> [RECORDED DATA]
— Begin —

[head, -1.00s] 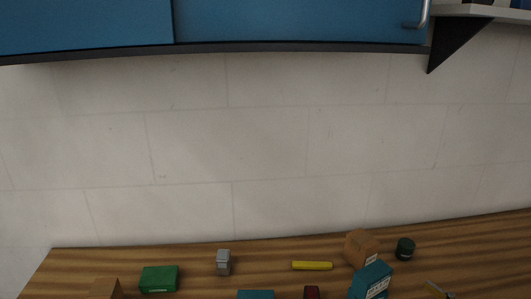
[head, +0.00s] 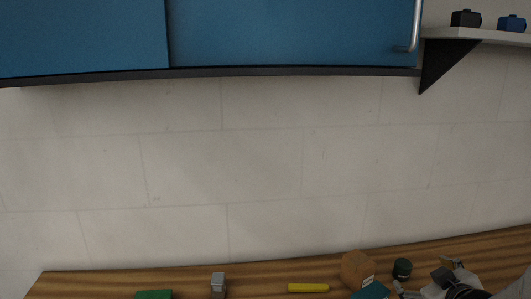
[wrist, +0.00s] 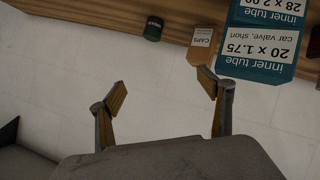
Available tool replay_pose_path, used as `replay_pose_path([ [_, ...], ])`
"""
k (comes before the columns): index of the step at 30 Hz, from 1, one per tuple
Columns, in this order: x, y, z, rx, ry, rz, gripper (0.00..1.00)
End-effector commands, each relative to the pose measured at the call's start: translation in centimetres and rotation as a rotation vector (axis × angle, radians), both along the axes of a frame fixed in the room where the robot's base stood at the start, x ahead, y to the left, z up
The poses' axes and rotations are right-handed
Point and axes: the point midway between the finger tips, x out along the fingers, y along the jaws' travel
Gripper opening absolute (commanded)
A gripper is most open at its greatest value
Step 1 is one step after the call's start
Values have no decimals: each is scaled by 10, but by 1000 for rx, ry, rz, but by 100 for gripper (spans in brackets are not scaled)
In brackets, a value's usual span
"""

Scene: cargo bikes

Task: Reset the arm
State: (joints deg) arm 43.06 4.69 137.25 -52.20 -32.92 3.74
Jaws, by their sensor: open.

— End —

> [PROBLEM TO WORK ON] Print the complete listing exactly as it stands, without its pictures.

> [ANSWER TO THE TASK]
[head, -1.00s] 
[head, +0.00s] 
[wrist, +0.00s] 
Available tool replay_pose_path, used as `replay_pose_path([ [_, ...], ])`
"""
k (comes before the columns): index of the step at 30 Hz, from 1, one per tuple
Columns, in this order: x, y, z, rx, ry, rz, gripper (0.00..1.00)
End-effector commands, each relative to the pose measured at the call's start: translation in centimetres and rotation as a rotation vector (axis × angle, radians), both along the axes of a frame fixed in the room where the robot's base stood at the start, x ahead, y to the left, z up
The poses' axes and rotations are right-handed
Point and axes: the point midway between the finger tips, x out along the fingers, y along the jaws' travel
Gripper opening absolute (commanded)
A gripper is most open at its greatest value
Step 1 is one step after the call's start
Values have no decimals: each is scaled by 10, but by 1000 for rx, ry, rz, but by 100 for gripper (spans in brackets are not scaled)
In brackets, a value's usual span
"""

Scene: cargo bikes

Task: Reset the arm
State: (joints deg) arm 43.06 4.69 137.25 -52.20 -32.92 3.74
Jaws, by their sensor: open.

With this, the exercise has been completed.